▸ **PROBLEM DESCRIPTION**
Using the data below, output the first line and every line after it up to and including the line containing "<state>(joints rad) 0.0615", exactly as written and with nothing added.

[Recorded robot episodes]
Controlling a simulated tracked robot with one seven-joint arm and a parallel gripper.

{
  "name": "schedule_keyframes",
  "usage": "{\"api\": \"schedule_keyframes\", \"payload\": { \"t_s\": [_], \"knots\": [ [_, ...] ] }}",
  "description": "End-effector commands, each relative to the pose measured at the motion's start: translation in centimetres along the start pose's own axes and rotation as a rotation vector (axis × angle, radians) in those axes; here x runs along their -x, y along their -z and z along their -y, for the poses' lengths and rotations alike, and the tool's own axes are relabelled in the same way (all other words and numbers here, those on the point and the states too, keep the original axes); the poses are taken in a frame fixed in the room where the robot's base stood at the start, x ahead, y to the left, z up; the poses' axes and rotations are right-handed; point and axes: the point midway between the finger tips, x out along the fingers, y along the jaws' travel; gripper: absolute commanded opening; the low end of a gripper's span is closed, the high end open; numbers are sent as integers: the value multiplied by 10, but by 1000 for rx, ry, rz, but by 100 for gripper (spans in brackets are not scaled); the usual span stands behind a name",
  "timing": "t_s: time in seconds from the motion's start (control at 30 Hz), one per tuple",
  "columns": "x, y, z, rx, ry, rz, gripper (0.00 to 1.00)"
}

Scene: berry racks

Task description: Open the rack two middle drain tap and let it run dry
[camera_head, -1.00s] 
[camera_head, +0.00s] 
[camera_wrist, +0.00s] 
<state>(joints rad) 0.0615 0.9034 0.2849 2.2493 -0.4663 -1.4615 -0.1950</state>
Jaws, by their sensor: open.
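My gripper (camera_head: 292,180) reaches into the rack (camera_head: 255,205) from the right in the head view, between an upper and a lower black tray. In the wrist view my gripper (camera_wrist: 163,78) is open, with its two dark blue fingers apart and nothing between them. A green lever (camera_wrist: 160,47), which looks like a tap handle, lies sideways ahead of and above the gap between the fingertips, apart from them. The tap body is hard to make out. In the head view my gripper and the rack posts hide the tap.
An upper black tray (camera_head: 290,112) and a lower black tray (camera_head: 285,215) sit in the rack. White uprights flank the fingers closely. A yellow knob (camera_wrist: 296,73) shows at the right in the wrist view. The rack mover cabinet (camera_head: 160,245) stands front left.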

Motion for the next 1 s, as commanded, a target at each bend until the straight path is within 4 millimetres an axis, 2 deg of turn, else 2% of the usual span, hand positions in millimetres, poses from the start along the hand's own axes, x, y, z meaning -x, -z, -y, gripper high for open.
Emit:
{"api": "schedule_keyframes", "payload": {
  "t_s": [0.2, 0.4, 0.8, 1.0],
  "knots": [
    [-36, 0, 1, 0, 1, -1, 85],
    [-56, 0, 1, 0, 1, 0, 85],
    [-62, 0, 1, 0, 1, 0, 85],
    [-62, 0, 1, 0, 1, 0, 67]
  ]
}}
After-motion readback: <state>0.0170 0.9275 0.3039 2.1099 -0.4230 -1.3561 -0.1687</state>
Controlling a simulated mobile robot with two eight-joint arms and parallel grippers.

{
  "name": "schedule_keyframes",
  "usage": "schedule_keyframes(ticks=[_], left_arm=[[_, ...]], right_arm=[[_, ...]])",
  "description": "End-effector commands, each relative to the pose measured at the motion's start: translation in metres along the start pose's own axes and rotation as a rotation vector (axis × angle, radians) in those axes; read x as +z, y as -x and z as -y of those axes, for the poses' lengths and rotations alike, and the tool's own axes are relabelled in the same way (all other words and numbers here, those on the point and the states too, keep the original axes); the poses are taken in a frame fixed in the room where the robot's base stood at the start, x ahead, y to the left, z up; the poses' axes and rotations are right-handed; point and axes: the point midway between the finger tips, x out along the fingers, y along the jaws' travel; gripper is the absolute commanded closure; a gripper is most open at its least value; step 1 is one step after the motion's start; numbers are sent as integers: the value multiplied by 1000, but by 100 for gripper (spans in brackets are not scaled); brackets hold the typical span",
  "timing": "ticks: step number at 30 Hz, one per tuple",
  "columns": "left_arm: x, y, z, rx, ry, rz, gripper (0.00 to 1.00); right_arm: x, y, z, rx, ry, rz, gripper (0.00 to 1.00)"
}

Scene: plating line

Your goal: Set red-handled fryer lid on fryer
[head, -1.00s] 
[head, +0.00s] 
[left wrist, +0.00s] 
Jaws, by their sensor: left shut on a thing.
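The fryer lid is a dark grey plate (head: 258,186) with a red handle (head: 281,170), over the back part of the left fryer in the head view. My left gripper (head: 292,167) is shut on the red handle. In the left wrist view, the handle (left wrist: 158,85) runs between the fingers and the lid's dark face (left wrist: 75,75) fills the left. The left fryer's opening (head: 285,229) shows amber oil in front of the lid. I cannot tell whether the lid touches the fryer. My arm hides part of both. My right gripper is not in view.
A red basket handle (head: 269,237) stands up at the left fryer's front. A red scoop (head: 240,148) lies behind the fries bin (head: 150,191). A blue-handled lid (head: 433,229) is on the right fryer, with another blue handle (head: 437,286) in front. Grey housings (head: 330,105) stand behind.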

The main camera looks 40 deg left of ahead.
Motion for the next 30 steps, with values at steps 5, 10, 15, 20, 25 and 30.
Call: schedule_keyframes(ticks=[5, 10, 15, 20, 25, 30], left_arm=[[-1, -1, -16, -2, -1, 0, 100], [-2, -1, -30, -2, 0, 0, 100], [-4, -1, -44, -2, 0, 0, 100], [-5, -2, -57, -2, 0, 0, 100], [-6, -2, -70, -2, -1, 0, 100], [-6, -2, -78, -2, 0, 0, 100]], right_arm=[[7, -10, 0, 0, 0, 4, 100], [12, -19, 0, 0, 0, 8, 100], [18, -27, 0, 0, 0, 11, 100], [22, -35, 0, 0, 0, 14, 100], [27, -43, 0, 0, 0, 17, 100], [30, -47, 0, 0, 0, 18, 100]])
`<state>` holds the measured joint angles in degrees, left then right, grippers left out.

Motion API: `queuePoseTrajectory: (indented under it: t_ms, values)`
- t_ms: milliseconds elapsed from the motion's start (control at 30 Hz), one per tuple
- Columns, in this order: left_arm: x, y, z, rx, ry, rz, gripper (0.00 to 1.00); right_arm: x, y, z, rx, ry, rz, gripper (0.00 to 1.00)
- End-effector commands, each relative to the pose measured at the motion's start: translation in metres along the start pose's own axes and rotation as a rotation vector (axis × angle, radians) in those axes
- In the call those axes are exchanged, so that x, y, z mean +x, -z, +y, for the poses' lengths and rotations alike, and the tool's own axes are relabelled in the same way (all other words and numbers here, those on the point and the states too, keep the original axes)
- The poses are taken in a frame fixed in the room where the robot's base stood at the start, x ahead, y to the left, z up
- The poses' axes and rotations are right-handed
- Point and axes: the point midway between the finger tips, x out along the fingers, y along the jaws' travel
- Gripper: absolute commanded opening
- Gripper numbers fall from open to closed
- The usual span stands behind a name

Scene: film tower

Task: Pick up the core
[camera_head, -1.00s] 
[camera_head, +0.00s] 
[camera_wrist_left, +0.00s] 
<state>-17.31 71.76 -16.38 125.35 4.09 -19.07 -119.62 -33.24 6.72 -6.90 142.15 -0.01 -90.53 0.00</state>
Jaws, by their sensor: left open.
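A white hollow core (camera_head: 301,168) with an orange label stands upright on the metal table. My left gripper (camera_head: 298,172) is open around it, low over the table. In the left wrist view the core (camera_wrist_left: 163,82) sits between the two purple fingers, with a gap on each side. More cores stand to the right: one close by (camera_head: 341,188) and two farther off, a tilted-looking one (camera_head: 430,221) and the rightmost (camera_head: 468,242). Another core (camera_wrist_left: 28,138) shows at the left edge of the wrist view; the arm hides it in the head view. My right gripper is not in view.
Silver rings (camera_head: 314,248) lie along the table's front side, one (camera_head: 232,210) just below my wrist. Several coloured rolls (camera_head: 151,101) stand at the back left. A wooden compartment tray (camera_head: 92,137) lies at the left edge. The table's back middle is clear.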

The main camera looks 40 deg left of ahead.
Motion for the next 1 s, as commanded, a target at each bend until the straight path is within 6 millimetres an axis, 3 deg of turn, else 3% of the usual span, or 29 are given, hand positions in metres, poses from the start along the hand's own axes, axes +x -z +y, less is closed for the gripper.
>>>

▸ **SOLUTION TO THE PROBLEM**
Controlling a simulated tracked robot with one seven-joint arm and a parallel gripper.

{
  "name": "schedule_keyframes",
  "usage": "{\"api\": \"schedule_keyframes\", \"payload\": { \"t_s\": [_], \"knots\": [ [_, ...] ] }}",
  "description": "End-effector commands, each relative to the pose measured at the motion's start: translation in centimetres along the start pose's own axes and rotation as a rotation vector (axis × angle, radians) in those axes; here x runs along their -x, y along their -z and z along their -y, for the poses' lengths and rotations alike, and the tool's own axes are relabelled in the same way (all other words and numbers here, those on the point and the states too, keep the original axes); the poses are taken in a frame fixed in the room where the robot's base stood at the start, x ahead, y to the left, z up; the poses' axes and rotations are right-handed; point and axes: the point midway between the finger tips, x out along the fingers, y along the jaws' travel; gripper: absolute commanded opening; the low end of a gripper's span is closed, the high end open; numbers are sent as integers: the value multiplied by 10, but by 1000 for rx, ry, rz, but by 100 for gripper (spans in brackets are not scaled); the usual span stands behind a name",
  "timing": "t_s: time in seconds from the motion's start (control at 30 Hz), one per tuple",
  "columns": "x, y, z, rx, ry, rz, gripper (0.00 to 1.00)"
}

Scene: berry racks

Task description: Open the rack two middle drain tap and let it run dry
[camera_head, -1.00s] 
[camera_head, +0.00s] 
[camera_wrist, +0.00s] 
<state>(joints rad) 0.0615 0.9034 0.2849 2.2493 -0.4663 -1.4615 -0.1950</state>

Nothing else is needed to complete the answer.